As fears around Operation Dudula increased, a broad coalition of organisations including grassroots groups, residents’ organisations, non-governmental organisations and the South African Federation of Trade Unions (Saftu) planned a countermarch condemning xenophobic violence. Ferron Pedro, the working-class campaigns coordinator for Saftu, said it was important to recognise international solidarity and ensure the safety of migrants, refugees and asylum seekers.
“We recognise that South Africa is an incredibly wealthy country but an incredibly unequal country. So with high rates of inequality, the working class in South Africa are quite desperate… There is incredible suffering, poverty and struggles that are being waged by the working class, by communities, by the poor and unemployed youth with staggering unemployment statistics,” Pedro said.
“As a result, often what we see is divisive, especially when it comes from political leadership or political elites, there can be divisions in the working class. We see it in hatred or attacks against women, we see it in attacks against LGBT communities, and of course we see it in attacks against migrant populations, asylum seekers and refugees. As Saftu we condemn those sentiments and we condemn those attacks.”

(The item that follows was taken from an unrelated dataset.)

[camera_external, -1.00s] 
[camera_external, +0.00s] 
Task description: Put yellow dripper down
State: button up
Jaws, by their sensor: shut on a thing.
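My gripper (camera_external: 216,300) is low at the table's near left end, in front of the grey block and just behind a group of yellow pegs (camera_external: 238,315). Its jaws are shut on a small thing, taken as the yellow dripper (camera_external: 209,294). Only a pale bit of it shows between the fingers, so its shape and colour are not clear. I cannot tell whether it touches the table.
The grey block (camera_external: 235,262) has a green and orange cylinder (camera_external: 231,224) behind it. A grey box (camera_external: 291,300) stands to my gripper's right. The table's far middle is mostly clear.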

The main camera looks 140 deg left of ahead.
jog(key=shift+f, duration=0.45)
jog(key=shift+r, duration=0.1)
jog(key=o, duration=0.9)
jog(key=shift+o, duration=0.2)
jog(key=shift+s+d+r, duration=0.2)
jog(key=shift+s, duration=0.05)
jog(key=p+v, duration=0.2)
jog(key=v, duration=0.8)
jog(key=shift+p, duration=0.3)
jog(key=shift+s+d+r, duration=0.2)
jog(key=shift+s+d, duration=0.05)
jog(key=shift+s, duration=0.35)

Pedro said it was important to build a mass working-class movement that would recognise these divisions in society and the working class. The broad coalition of organisations staged a picket near where Operation Dudula’s supporters were marching, and later moved to the Makause shack settlement in Germiston, east of Johannesburg.
“When we found out about Operation Dudula in Diepkloof, we were incredibly concerned because we think that this is a reactionary, right-wing phenomenon that comes out of the material conditions of the working class in that area and that sees an opportunity to not come together as a united working class, but to attack those who are probably some of the most vulnerable people in our society,” Pedro said.
“We condemn Operation Dudula unequivocally. We think that their idea of ‘cleaning up the streets’ is incredibly racist, prejudiced, it’s dangerous, and we don’t endorse it. We think we must do everything we can do [to] unite the working class.”
Blame laid at the wrong door
Mokesh Kantilal Morar, holding a cross with the words “Stop Xenophobia” on one side and “Stop Afrophobia” on the other, stood on the corner of a busy intersection near where Operation Dudula members were meeting.
“It is unfortunate that people would blame others for their suffering,” Morar said. “Instead, people should understand how we got here. The failures of our government led us here. It is not the fault of migrants. This is [an] unfortunate part of our situation as a country to see this. But as religious people we are not happy and we do not condone these kinds of actions.”
Migrant shopkeepers and migrant associations had been meeting with members of Operation Dudula and the Soweto Defence Force, which provides self-defence training to residents, since 14 June in an effort to prevent violence and looting.
Amir Sheikh, spokesperson for the Africa Diaspora Forum, which represents many of the migrant associations, was also part of these meetings. He said Sowetans raised concerns that there was an “influx of migrant businesses that are outcompeting the local community”.
Sheikh said as a compromise the migrant associations and shopkeepers recognised the need to have migrant-owned businesses audited. “There is also the need to hire locals, to at least show that we are not only employing amongst ourselves. The concern was that most of the shops employ [migrants] because they are cheap labour and that is why they don’t employ the local community.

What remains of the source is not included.